↓

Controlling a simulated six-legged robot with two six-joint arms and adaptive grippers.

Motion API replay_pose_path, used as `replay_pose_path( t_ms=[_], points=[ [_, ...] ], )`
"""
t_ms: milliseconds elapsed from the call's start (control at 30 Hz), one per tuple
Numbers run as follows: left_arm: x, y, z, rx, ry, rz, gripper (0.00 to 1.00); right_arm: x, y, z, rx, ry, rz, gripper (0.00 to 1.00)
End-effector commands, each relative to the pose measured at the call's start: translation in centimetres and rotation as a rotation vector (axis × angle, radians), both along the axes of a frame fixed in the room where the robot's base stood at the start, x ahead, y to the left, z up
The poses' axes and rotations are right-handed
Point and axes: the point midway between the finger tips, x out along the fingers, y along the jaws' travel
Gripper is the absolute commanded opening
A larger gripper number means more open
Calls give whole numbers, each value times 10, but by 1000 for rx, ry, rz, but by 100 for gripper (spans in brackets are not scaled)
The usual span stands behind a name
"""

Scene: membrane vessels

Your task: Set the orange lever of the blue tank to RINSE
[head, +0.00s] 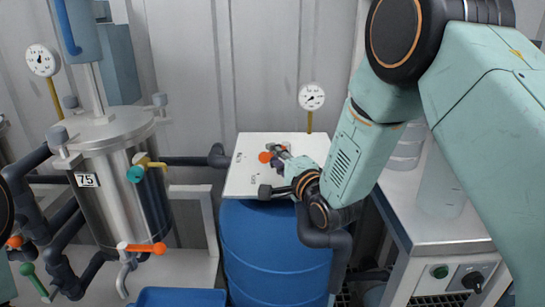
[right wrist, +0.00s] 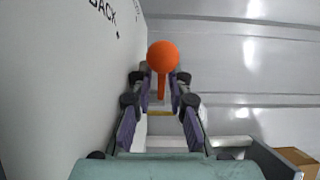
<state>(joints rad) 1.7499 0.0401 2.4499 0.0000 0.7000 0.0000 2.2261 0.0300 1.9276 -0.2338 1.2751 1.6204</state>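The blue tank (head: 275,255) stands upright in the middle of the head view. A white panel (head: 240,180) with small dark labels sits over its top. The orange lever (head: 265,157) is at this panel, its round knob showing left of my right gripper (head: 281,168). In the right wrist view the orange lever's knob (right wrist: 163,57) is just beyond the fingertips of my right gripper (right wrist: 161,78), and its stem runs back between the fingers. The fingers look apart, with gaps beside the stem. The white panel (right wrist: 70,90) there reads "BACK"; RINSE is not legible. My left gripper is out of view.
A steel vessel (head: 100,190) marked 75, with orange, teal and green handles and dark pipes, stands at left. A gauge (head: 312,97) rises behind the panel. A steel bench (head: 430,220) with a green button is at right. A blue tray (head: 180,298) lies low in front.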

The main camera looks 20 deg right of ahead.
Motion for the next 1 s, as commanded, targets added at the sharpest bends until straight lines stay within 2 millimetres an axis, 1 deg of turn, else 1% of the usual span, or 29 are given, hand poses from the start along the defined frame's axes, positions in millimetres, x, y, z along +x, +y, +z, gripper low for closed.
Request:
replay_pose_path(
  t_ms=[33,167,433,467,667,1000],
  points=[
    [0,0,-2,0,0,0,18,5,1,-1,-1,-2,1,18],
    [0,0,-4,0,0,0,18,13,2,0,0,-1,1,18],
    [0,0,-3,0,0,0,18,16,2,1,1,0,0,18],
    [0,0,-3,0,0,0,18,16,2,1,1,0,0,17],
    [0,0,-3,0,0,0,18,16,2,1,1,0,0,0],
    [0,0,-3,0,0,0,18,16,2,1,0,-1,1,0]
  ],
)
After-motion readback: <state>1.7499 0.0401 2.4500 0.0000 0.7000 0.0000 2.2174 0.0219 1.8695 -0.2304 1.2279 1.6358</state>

↑
↓

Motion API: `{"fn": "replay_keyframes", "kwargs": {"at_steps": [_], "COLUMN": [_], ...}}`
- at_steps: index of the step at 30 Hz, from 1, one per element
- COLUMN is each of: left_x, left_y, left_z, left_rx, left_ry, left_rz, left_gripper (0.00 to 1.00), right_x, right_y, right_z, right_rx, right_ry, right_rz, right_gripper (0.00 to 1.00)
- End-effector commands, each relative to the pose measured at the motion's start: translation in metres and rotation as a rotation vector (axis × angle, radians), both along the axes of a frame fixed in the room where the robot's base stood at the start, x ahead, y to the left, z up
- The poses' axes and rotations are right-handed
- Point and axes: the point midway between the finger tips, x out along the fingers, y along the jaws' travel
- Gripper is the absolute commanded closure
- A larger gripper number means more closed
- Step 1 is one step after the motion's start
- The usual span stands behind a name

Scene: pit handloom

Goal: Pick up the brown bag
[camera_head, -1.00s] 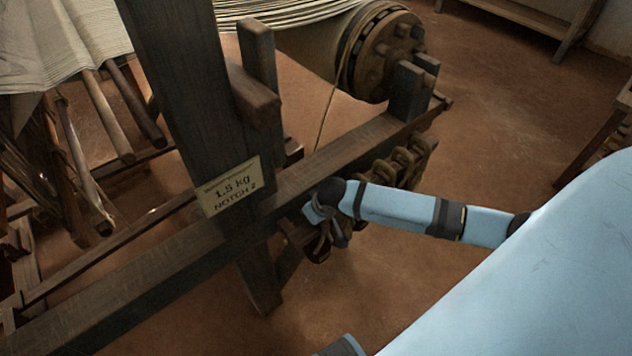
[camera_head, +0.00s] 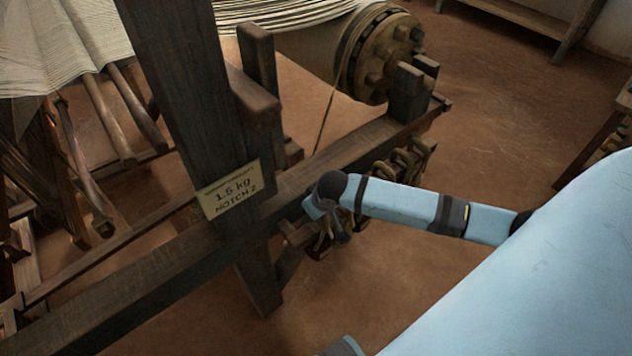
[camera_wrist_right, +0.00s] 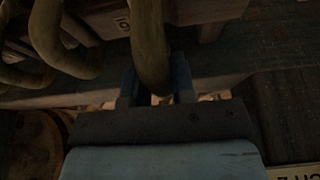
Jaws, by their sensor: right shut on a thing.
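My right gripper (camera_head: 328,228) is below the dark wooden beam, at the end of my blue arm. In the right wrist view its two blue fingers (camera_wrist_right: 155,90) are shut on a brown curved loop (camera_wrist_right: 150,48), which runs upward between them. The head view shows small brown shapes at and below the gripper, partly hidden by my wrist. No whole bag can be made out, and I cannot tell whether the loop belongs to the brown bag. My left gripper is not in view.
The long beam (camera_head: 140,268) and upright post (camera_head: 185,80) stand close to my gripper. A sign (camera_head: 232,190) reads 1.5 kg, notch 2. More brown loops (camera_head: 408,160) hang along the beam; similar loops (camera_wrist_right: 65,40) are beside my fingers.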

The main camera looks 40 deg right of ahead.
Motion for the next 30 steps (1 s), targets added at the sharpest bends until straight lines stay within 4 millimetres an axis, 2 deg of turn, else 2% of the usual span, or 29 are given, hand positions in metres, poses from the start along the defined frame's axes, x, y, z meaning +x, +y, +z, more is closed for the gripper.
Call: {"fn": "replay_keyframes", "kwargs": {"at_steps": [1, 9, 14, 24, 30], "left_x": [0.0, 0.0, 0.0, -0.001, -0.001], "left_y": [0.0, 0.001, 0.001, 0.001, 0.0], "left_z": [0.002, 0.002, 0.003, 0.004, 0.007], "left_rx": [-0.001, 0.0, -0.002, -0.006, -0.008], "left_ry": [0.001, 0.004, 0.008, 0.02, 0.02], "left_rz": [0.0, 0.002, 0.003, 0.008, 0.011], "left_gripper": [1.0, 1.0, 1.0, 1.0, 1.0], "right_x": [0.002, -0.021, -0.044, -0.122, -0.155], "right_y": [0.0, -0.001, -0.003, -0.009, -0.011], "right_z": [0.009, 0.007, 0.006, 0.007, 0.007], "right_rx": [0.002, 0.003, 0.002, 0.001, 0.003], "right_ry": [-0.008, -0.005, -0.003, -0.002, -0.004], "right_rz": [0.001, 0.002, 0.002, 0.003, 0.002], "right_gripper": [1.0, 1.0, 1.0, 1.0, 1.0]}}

↑

Objective: Each line from the one containing "Controlling a simulated" through the one containing "Gripper is the absolute commanded opening" must be retyped exactly, the first and last of these included.

Response to the task:
Controlling a simulated six-legged robot with two six-joint arms and adaptive grippers.

Motion API replay_pose_path, used as `replay_pose_path( t_ms=[_], points=[ [_, ...] ], )`
"""
t_ms: milliseconds elapsed from the call's start (control at 30 Hz), one per tuple
Numbers run as follows: left_arm: x, y, z, rx, ry, rz, gripper (0.00 to 1.00); right_arm: x, y, z, rx, ry, rz, gripper (0.00 to 1.00)
End-effector commands, each relative to the pose measured at the call's start: translation in centimetres and rotation as a rotation vector (axis × angle, radians), both along the axes of a frame fixed in the room where the robot's base stood at the start, x ahead, y to the left, z up
The poses' axes and rotations are right-handed
Point and axes: the point midway between the finger tips, x out along the fingers, y along the jaws' travel
Gripper is the absolute commanded opening

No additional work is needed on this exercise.